►
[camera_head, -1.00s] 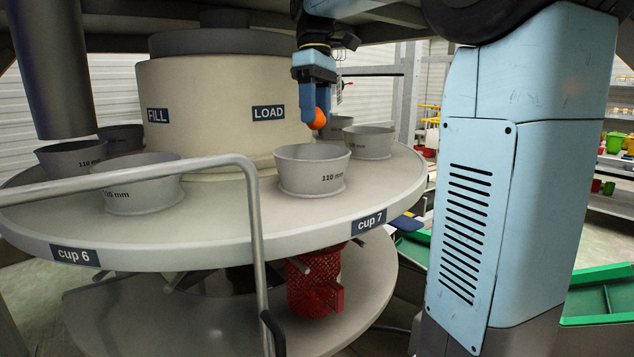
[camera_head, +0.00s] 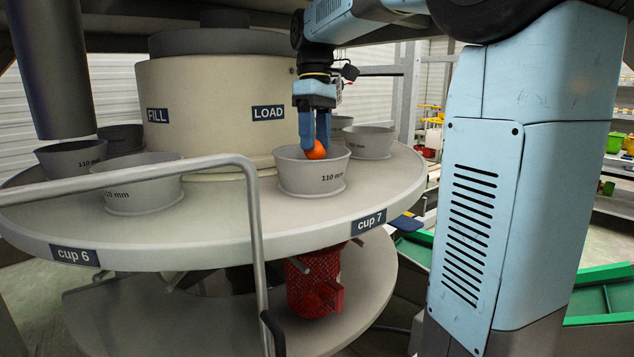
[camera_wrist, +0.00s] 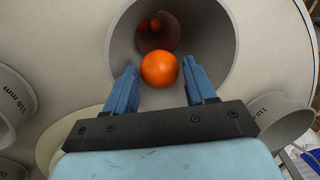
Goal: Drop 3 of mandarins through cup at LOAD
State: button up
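My gripper (camera_head: 316,138) points down over the cup at LOAD (camera_head: 322,180), a grey funnel-like cup marked 110 mm. An orange mandarin (camera_head: 316,150) sits between the fingertips, at the level of the cup's rim. In the wrist view my gripper (camera_wrist: 160,75) has a finger on each side of the mandarin (camera_wrist: 160,70), with the cup's round opening (camera_wrist: 215,35) behind it. Small orange mandarins (camera_wrist: 155,24) show deep inside, at the reddish bottom. The LOAD label (camera_head: 268,113) is on the cream drum behind the cup.
Other grey cups stand on the round turntable (camera_head: 230,225), one (camera_head: 369,141) just behind to the right and one (camera_head: 140,185) to the left. A metal rail (camera_head: 255,220) stands in front. A red net sleeve (camera_head: 315,285) hangs below cup 7.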

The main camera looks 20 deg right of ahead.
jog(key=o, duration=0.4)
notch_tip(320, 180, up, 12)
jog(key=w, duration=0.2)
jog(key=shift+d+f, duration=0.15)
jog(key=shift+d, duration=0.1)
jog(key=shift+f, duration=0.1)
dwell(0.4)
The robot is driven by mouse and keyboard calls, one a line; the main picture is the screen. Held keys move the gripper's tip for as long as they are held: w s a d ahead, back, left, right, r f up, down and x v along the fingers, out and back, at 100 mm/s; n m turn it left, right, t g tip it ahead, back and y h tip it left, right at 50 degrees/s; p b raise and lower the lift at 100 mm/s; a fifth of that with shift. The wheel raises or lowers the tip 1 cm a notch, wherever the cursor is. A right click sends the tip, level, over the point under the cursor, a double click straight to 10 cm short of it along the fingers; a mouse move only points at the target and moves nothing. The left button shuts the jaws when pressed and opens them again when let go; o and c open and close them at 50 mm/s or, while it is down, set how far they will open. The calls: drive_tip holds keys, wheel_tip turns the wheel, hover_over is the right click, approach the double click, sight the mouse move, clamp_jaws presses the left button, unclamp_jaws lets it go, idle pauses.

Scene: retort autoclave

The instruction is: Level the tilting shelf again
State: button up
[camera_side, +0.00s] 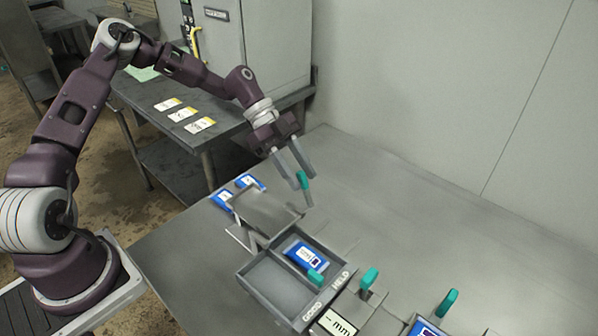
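The tilting shelf is a grey metal plate (268,210) on the steel table, left of centre in the side view. It looks tilted, with slanted supports showing under its left edge. A teal-tipped lever (304,181) rises at its right rear. My gripper (304,179) reaches down from above, with the teal tip between its two fingertips. I cannot tell whether the fingers press on the tip or stand just apart from it. No pouch shows on the plate.
Blue pouches (222,199) lie behind the shelf. In front stands a two-part tray (262,290) marked GOOD and HOLD, with a blue pouch (303,254) in it. Teal handles (369,279) and a mm display (335,323) stand nearer. The table's right side (450,235) is clear.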

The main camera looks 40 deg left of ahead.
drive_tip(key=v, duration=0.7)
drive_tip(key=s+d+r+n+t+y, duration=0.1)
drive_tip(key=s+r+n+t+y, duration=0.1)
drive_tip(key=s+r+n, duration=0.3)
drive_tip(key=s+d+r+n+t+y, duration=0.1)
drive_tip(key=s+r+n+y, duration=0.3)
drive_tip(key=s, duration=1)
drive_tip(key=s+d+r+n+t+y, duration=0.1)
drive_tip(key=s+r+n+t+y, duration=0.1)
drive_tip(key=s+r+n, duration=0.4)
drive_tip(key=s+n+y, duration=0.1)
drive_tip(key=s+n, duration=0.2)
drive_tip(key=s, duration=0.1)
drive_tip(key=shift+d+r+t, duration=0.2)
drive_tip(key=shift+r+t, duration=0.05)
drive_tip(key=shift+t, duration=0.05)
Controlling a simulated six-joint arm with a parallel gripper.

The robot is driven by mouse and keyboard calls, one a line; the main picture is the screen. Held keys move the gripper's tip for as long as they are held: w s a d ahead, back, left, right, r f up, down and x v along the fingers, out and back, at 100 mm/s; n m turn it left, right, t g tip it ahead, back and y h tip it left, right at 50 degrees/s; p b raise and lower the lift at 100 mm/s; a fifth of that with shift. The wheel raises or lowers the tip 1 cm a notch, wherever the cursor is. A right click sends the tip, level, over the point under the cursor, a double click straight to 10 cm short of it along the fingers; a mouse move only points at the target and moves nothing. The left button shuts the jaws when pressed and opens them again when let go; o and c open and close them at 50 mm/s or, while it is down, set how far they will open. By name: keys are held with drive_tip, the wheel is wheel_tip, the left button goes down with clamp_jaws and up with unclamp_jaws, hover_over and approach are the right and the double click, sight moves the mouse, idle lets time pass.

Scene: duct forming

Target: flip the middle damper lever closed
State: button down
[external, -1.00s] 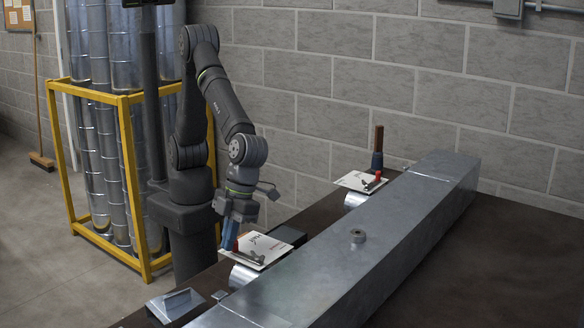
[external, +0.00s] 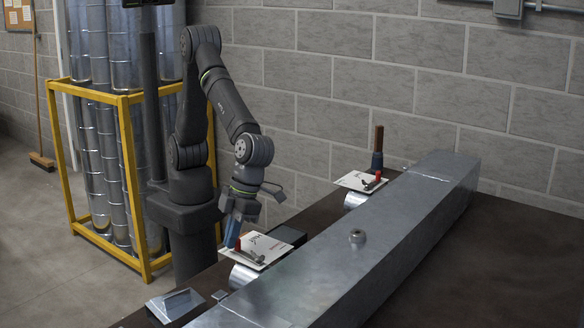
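Two white damper plates show, each with a dark lever and a red part. The nearer plate (external: 266,243) is on a short round stub beside the long duct, and its lever (external: 252,257) lies low across it. The farther plate (external: 350,181) is on a similar stub, with its lever (external: 366,184) near a red handle. I cannot tell for sure which one is the middle damper. My gripper (external: 232,239) points down with blue fingers at the left edge of the nearer plate, close to its red part. Contact and the finger gap are unclear.
A wooden-handled tool (external: 378,145) stands beyond the farther plate. A bent metal piece (external: 174,304) lies front left. The yellow rack (external: 128,180) stands behind left.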

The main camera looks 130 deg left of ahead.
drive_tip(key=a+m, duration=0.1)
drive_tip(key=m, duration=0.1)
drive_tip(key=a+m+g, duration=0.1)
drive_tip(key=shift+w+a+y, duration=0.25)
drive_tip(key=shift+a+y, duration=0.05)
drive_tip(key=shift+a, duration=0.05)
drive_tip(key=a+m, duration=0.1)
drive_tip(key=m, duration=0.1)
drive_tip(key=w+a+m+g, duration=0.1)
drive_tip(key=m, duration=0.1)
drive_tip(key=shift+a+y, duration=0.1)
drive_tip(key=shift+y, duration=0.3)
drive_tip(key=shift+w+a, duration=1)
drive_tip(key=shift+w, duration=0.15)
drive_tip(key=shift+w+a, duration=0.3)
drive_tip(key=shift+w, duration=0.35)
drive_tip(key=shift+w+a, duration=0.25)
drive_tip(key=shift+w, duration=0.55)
◄
What is the number of lines in these records that contain "Scene"? Reply with the number only.

Final result> 2